Ditilik dari kedua belah pihak, baik ayah maupun ibunya, mereka merupakan orang-orang yang berdarah biru. Ibunda Naquib al-Attas yang asli dari Bogor itu masih keturunan bangsawan (kerabat raja-raja) Sunda Sukapura Jawa Barat.[5] Sedangkan dari pihak sang ayah, beliau masih tergolong bangsawan di Johor, bahkan berasal dari Arab yang silsilahnya merupakan keturunan ulama dan ahli tasawwuf yang terkenal dari kalangan Sayyid.[6] Jika dilacak melalui silsilah “Sayyid” dalam keluarga Ba’dawi di Hadramaut, maka akan sampai kepada Imam Husein, cucu nabi Muhammad SAW. Ini didasarkan kepada silsilah resmi keluarga Naquib Al-Attas yang terdapat dalam koleksi pribadinya. Dimana dalam silsilah tersebut terlihat beliau adalah keturunan ke-37 dari Nabi Muhammad SAW.[7]
Di antara leluhurnya pun ada yang menjadi ulama besar bahkan dianggap wali. Salah seorang di antaranya adalah Syed Muhammad al-Aydarus (dari pihak ibu), guru dan mursyid Syed Muhammad Hafs ‘Umar bin Syaiban dari Hadramaut, yang mengantarkan Nuruddin Ar Raniri, salah seorang ulama terkemuka di dunia Melayu, ke Tarekat Rifa’iyyah. Dari pihak ayah, kakek Naquib Al-Attas yang bernama Syed Abdullah Ibn Muhammad Al-Attas adalah juga seorang ulama, bahkan juga dianggap wali, yang pengaruhnya tidak hanya terasa di Indonesia, tetapi juga ke Negara Arab.[8]

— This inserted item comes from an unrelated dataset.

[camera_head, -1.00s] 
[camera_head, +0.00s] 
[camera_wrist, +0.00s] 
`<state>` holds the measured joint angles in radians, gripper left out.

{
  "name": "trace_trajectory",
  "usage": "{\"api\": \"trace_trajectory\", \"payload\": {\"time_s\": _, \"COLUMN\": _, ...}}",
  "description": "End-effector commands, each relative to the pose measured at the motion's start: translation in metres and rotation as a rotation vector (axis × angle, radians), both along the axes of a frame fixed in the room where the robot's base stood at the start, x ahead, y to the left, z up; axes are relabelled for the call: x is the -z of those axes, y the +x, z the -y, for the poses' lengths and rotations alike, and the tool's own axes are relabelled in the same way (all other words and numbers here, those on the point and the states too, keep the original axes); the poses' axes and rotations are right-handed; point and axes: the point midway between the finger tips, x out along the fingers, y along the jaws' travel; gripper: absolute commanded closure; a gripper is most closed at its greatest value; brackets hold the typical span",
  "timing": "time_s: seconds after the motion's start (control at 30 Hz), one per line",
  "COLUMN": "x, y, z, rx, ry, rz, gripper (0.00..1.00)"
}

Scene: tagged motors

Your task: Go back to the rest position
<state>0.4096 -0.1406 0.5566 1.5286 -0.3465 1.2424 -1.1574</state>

Muhammad Naquib Al-Attas adalah anak kedua dari tiga bersaudara, yang sulung bernama Syed Hussein, seorang ahli sosiologi dan mantan wakil rektor Universitas Malaya, sedangkan yang bungsu bernama Syed Zaid, seorang insinyur kimia dan mantan seorang dosen Institut Teknologi MARA.[9]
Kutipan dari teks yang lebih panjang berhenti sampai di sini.